In May 2011, President Barack Obama stated that the wall was "basically complete", with 649 miles (1,044 km) of 652 planned miles of barrier constructed. Of this, vehicle barriers comprised 299 miles (481 km) and pedestrian fence 350 miles (560 km). Obama stated that:

We have gone above and beyond what was requested by the very Republicans who said they supported broader reform as long as we got serious about enforcement. All the stuff they asked for, we've done. But ... I suspect there are still going to be some who are trying to move the goal posts on us one more time. They'll want want a higher fence. Maybe they'll need a moat. Maybe they want alligators in the moat.[a] They'll never be satisfied. And I understand that. That's politics.[4]

The Republican Party's 2012 platform stated that "The double-layered fencing on the border that was enacted by Congress in 2006, but never completed, must finally be built."[34] The Secure Fence Act's costs were estimated at $6 billion,[35] more than the Customs and Border Protection's entire annual discretionary budget of $5.6 billion.[36] The Washington Office on Latin America noted in 2013 that the cost of complying with the Secure Fence Act's mandate was the reason that it had not been completely fulfilled.[37]
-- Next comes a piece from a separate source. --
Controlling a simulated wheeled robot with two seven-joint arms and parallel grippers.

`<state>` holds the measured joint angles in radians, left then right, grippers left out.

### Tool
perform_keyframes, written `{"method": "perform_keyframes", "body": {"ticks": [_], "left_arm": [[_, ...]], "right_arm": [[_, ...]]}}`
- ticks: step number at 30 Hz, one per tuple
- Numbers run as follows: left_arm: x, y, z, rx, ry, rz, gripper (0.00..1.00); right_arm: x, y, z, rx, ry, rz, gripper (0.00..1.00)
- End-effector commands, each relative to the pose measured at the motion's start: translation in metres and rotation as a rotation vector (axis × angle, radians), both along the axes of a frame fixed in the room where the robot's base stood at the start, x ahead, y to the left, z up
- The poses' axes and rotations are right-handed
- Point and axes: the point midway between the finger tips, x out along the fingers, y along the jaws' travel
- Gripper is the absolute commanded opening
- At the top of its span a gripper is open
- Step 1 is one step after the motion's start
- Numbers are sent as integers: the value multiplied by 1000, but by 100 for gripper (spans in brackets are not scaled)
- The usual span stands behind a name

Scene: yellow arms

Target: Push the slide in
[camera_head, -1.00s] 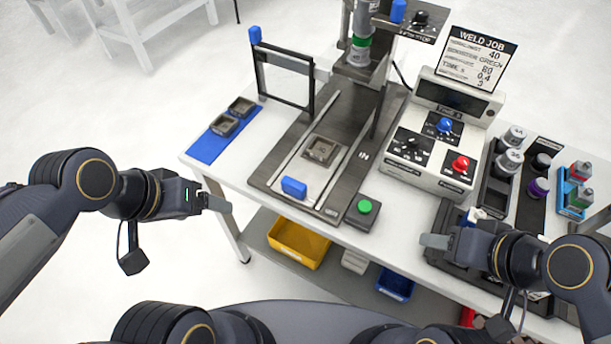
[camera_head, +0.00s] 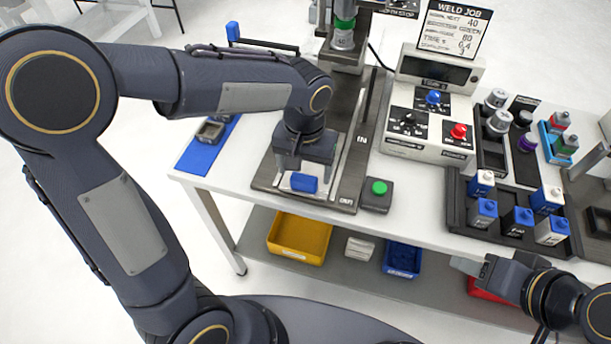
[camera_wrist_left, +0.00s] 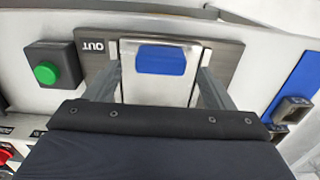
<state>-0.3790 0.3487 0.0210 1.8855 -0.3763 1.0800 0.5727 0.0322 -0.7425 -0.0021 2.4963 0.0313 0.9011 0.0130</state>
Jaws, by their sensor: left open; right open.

A 2016 report by the Government Accountability Office confirmed that the government had completed the fence by 2015.[38] A 2017 report noted that "In addition to the 654 miles of primary fencing, [Customs and Border Protection] has also deployed additional layers of pedestrian fencing behind the primary border fencing, including 37 miles of secondary fencing and 14 miles of tertiary fencing."[39]

Trump administration[edit]

Throughout his 2016 presidential campaign, Donald Trump called for the construction of a much larger and fortified border wall, claiming that if elected, he would "build the wall and make Mexico pay for it". Mexican President Enrique Peña Nieto maintained that his country would not pay for the wall.[40][41][42] On January 25, 2017, the Trump administration signed Executive Order 13767, which formally directed the US government to begin attempting to construct a border wall using existing federal funding, although construction did not begin at this time because a formal budget had not been developed.[43]

Trump's campaign promise has faced a host of legal and logistical challenges since. In March 2018, the Trump administration secured $1.6 billion from Congress for projects at the border for existing designs of approximately 100 miles of new and replacement walls.[44] From December 22, 2018, to January 25, 2019, the federal government was partially shut down because of Trump's declared intention to veto any spending bill that did not include $5 billion in funding for a border wall.[45]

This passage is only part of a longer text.